Their daughter, Martha Long (’76) , explains, “As children, when my sisters or I would thank our father for something — dinner at a restaurant, an outing to the circus (which he loved almost more than we), a family vacation — his unvarying response would be, not ‘You’re welcome,’ but rather, ‘Thank God we have been so blessed.’ That’s a distinction that made a deep impression on all of us, and one that accounts for his great generosity to many good causes — especially Thomas Aquinas College. It was a blessing for him to give what he had received to an institution so singular in its commitment to Christ and the Church.”
Ultimately, all five of the Schaeffer girls attended and graduated from the College. Grateful for all that the College has done for them and deflecting praise for his generosity, Mr. Schaeffer once said, with a big smile, “It was the best investment I ever made!”

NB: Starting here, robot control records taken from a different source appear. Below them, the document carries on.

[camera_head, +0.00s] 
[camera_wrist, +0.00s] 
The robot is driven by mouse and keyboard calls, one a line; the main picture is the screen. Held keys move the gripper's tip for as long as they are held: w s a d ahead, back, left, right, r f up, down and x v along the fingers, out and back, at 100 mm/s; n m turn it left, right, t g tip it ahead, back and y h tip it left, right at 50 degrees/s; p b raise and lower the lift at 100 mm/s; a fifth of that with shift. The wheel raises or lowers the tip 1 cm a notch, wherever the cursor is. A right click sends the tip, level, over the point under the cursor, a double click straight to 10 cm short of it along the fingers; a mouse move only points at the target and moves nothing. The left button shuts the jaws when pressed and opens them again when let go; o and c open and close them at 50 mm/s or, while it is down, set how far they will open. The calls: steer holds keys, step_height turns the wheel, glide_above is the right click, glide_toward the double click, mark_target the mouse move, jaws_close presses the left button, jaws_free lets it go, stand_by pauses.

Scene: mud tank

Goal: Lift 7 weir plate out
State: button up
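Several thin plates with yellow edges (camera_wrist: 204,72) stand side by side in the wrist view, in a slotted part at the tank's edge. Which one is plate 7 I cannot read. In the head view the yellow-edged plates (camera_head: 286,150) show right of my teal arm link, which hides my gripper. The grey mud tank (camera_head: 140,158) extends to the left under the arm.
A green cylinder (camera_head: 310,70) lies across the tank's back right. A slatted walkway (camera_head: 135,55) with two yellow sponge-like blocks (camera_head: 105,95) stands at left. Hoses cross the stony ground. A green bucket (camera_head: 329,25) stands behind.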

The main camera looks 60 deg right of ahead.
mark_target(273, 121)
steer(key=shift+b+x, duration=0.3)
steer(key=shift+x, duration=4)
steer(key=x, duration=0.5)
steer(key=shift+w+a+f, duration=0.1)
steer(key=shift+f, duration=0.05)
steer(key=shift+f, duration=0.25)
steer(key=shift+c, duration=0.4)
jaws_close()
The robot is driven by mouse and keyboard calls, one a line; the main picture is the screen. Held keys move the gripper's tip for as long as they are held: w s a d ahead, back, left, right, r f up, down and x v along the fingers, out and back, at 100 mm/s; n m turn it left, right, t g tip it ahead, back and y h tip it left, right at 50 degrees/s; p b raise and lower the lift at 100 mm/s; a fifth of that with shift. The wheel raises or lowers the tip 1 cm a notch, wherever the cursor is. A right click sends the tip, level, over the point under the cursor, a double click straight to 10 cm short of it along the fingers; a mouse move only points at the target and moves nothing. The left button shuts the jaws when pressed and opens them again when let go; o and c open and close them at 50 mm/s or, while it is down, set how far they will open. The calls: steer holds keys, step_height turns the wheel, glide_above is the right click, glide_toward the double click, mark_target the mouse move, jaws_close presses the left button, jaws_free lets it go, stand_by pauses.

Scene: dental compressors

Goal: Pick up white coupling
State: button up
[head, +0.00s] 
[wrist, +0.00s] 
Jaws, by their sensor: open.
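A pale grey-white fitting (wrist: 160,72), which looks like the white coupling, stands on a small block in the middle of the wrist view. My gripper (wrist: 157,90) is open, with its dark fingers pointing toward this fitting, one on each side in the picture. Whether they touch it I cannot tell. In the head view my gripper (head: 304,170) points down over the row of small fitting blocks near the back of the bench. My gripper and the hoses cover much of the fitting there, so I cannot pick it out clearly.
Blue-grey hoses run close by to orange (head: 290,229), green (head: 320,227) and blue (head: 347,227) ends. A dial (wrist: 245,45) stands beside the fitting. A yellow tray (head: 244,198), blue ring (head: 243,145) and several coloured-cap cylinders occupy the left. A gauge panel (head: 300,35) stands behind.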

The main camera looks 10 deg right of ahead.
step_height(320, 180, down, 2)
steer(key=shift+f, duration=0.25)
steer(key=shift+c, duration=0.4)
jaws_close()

Mr. Schaeffer served on the Board of Governors from 1971 until his resignation in 1996, when he was elected to emeritus status. Said President Dillon, “During my tenure as President, I have benefitted greatly from John’s advice and counsel. His tremendous generosity, his selflessness, and his authentic commitment to the teachings of the Catholic Church have been an inspiration.”
Mr. Schaeffer, a daily communicant, was active in his parish for more than four decades. He served on the Board of the Metropolitan Stevedore Company based in Long Beach, Calif., for nearly 40 years, retiring in 2003. He was also a member of the Board of the Hannah Boys’ Center, a home for troubled youths in the Napa Valley of California, serving as president of its Board of Trustees in the 1980s. With a love of popular songs and musicals, he sang for years with the Loring Club, a men’s choral group in San Francisco.
Mr. Schaeffer passed away on July 21, 2005. “John Schaeffer was an absolute mainstay of the College during its early years,” says Mr. DeLuca. “He gave unstintingly of his time, energy and treasure to help it come into existence and to help it survive. All who love Thomas Aquinas College owe John Schaeffer a great debt of gratitude.”